### EXERCISE PROMPT
Find every line with the word "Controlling" and give their count, nothing else.

══ MATERIAL FOR THE TASK ══

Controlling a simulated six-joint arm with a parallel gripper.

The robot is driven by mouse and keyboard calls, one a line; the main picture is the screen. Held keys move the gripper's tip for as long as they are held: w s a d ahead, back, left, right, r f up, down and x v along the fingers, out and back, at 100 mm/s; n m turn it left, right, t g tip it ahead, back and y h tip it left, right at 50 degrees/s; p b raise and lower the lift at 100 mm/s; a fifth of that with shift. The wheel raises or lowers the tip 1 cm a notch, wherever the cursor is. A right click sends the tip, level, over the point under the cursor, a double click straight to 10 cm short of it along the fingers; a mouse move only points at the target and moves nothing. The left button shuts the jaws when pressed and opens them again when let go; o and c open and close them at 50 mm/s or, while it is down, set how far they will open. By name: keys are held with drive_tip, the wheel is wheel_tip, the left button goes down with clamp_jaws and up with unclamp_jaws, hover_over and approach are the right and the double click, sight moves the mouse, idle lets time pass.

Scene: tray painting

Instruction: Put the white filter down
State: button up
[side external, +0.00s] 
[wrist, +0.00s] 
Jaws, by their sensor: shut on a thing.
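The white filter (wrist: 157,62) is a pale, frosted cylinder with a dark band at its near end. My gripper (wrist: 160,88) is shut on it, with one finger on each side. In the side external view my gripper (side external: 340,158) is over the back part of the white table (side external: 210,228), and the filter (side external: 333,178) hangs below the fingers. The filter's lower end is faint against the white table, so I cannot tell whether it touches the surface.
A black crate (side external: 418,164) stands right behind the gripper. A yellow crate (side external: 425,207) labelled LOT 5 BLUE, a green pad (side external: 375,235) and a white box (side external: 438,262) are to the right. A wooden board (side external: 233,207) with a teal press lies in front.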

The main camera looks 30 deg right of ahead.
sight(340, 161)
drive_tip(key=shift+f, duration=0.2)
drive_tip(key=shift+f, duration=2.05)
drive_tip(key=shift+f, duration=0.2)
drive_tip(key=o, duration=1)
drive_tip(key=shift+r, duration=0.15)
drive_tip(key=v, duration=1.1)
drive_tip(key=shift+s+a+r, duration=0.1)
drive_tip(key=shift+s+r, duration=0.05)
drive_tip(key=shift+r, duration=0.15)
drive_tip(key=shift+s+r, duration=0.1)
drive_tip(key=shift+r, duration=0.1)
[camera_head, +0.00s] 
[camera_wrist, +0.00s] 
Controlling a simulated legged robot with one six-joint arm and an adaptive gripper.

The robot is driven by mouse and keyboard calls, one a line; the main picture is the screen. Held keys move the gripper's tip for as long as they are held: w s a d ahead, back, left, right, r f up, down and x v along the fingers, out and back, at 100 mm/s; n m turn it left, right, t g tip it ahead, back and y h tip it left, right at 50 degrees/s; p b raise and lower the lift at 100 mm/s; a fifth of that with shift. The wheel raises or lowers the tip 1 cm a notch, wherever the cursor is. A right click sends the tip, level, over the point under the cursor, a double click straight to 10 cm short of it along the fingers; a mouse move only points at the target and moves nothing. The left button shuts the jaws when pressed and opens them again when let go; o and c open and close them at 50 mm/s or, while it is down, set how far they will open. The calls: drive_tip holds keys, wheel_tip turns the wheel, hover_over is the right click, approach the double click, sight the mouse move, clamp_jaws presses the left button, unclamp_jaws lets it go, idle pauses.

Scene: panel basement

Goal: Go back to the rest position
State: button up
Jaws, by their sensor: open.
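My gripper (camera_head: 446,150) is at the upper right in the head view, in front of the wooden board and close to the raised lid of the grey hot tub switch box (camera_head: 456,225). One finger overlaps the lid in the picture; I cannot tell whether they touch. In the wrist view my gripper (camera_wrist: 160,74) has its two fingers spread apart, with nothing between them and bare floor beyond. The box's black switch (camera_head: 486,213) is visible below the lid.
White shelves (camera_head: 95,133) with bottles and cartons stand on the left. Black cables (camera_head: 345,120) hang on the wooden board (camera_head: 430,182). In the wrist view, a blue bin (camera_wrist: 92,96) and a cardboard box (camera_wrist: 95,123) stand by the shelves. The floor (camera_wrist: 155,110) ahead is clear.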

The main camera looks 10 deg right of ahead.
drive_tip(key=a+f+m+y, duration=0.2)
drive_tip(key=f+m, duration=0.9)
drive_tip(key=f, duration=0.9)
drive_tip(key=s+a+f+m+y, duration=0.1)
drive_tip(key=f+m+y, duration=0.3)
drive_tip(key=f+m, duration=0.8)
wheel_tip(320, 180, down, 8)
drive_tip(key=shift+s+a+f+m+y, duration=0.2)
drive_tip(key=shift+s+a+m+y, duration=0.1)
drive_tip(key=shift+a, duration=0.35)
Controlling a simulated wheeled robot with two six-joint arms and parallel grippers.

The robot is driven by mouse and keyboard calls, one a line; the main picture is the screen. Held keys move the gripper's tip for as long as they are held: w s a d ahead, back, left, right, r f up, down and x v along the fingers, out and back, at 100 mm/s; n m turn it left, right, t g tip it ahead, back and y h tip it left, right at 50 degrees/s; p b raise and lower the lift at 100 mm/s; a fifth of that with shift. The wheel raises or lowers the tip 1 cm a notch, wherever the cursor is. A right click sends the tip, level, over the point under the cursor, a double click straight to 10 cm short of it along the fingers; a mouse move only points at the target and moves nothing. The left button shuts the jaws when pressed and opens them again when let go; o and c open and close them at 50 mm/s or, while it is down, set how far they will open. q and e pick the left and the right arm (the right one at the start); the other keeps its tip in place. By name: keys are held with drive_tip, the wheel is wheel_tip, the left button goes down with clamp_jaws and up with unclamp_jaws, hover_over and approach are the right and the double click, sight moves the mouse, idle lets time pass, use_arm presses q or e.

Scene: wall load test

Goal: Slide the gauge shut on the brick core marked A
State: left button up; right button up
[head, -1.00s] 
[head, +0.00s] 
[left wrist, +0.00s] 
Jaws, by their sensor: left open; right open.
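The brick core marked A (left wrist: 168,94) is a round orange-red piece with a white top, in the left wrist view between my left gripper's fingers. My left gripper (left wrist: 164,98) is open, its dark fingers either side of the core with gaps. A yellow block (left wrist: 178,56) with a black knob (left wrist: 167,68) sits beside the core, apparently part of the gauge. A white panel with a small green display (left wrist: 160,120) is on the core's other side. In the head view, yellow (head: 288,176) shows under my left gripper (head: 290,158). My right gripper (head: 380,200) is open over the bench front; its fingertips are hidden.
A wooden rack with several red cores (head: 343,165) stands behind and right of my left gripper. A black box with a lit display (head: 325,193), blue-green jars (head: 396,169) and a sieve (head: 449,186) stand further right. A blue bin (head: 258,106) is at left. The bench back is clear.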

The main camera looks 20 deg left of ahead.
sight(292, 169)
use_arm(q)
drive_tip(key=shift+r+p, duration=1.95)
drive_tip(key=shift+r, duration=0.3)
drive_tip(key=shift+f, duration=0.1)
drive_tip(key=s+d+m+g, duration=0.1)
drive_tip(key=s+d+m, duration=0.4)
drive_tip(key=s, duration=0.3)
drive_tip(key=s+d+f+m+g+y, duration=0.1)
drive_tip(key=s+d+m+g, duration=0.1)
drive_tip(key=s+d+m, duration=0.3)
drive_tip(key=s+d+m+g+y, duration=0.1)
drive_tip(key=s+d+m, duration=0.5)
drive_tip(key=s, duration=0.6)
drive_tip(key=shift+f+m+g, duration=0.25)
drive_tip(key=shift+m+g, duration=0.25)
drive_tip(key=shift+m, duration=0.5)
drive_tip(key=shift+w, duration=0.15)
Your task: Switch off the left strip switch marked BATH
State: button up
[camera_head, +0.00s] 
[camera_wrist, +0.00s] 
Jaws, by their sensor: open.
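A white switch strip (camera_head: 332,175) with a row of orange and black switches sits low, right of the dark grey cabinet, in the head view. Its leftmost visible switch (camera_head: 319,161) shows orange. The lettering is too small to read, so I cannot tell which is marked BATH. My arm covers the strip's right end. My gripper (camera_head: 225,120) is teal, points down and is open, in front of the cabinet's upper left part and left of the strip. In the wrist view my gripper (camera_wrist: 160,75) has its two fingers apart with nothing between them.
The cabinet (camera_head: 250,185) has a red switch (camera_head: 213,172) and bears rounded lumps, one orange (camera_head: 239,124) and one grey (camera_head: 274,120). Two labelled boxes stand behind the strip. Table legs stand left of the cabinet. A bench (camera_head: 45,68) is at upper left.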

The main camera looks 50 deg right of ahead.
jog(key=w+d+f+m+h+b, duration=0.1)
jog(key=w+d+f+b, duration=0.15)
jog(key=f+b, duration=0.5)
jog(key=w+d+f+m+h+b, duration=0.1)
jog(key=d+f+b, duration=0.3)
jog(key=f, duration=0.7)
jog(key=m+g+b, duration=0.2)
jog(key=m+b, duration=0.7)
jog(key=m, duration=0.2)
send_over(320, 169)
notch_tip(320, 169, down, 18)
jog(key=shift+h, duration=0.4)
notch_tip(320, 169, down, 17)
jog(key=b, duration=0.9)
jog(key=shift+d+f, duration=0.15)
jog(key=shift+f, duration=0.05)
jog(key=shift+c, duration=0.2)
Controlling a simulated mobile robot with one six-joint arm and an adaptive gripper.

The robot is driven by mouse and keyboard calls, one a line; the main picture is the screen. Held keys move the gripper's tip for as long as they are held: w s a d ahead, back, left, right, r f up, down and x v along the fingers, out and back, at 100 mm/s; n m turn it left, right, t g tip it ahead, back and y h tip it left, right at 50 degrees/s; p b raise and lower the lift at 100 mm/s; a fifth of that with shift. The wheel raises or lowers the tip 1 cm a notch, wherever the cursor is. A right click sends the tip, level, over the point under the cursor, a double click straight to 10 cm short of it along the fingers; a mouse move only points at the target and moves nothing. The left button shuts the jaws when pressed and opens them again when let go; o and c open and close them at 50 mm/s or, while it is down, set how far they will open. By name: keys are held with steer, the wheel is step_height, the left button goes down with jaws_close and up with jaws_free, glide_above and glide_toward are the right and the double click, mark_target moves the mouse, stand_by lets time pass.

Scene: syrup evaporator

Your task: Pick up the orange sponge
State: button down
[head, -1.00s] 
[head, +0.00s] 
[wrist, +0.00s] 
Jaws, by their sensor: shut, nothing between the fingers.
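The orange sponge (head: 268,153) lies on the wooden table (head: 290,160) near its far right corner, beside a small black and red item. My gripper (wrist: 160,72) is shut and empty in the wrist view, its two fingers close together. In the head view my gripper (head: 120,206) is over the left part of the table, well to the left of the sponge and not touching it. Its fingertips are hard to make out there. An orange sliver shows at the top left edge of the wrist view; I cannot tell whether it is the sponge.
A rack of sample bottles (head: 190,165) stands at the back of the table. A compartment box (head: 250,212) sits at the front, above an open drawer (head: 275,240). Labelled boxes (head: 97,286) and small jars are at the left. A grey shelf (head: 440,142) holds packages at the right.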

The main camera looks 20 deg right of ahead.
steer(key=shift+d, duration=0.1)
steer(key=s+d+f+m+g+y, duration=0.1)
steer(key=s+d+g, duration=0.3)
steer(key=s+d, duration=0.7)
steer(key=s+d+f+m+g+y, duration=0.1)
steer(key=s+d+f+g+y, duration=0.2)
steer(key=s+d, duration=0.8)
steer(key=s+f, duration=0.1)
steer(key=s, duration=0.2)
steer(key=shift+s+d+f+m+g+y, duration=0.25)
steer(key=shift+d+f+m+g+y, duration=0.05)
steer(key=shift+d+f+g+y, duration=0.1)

═══

### PROBLEM SOLUTION
4